▶ What to work on:
Scan the records below for the line containing "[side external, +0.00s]" and the line containing "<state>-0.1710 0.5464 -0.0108". Copy both, plus every line between, exactly.

>> BEGIN Given entries

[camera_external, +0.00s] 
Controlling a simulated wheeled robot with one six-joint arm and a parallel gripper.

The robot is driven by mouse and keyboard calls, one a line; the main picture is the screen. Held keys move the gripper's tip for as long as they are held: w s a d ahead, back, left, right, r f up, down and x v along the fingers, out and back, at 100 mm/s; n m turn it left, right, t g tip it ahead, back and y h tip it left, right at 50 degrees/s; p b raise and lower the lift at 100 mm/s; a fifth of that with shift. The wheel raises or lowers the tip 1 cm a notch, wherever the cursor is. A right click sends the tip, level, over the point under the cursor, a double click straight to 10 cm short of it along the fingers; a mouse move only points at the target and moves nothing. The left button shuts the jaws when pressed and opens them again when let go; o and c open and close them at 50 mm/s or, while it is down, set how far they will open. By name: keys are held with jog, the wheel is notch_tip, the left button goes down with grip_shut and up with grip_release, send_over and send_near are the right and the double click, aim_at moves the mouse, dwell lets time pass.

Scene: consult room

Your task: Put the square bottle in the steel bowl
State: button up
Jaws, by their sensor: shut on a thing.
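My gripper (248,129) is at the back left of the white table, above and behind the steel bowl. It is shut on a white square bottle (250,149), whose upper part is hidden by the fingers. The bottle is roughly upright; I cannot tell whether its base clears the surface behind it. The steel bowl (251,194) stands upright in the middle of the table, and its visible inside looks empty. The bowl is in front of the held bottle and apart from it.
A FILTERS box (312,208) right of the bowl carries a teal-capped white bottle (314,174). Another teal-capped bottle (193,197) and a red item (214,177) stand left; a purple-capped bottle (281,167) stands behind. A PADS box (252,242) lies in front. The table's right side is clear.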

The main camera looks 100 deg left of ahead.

>> END Given entries
>> BEGIN Given entries

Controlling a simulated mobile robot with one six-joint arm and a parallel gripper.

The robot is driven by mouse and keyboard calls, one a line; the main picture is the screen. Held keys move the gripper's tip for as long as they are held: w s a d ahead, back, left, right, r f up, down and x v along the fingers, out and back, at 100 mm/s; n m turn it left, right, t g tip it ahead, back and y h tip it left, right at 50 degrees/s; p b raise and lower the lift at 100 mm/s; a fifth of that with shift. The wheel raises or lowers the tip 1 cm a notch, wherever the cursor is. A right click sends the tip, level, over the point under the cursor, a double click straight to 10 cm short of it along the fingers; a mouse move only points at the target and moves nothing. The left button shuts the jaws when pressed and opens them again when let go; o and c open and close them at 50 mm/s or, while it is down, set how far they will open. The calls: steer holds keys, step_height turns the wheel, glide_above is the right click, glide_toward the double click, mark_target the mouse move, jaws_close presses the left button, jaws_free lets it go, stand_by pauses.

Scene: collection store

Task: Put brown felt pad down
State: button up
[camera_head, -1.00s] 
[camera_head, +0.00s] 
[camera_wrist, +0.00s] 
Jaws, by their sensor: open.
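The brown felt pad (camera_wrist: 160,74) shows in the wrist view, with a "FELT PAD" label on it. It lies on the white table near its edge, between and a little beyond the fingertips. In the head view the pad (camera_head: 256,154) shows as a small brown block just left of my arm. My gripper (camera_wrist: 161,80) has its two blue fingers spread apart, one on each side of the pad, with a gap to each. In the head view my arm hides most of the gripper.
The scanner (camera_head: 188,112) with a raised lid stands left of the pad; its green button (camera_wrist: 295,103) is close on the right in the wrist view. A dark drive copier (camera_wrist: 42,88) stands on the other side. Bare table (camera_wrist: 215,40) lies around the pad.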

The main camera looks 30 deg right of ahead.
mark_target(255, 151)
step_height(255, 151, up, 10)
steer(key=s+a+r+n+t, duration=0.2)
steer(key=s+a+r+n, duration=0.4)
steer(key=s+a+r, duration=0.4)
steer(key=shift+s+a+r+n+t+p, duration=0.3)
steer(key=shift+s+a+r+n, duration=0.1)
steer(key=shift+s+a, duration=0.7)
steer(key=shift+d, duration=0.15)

>> END Given entries
>> BEGIN Given entries

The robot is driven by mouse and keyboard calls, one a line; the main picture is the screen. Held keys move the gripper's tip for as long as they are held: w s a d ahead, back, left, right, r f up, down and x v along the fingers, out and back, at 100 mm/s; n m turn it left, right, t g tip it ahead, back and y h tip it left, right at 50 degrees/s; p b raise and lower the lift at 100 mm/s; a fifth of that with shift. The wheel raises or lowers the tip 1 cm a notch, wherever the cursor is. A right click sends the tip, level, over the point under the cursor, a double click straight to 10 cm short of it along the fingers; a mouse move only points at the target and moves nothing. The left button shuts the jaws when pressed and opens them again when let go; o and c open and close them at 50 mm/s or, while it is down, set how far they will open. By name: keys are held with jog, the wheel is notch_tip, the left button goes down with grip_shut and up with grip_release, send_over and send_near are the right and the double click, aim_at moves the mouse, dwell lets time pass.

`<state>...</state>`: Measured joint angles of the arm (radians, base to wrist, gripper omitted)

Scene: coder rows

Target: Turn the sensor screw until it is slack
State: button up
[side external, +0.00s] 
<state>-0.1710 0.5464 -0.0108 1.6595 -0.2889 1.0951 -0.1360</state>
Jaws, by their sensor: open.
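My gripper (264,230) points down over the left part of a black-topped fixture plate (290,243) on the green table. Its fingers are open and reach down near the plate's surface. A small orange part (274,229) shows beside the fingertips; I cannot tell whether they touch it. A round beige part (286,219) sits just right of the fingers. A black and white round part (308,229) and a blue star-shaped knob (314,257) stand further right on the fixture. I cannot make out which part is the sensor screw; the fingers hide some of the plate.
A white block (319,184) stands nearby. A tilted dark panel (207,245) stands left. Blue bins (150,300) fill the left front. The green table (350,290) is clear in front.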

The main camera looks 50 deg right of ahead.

>> END Given entries

▶ Solution for this exercise:
[side external, +0.00s] 
<state>-0.1710 0.5464 -0.0108 1.6595 -0.2889 1.0951 -0.1360</state>

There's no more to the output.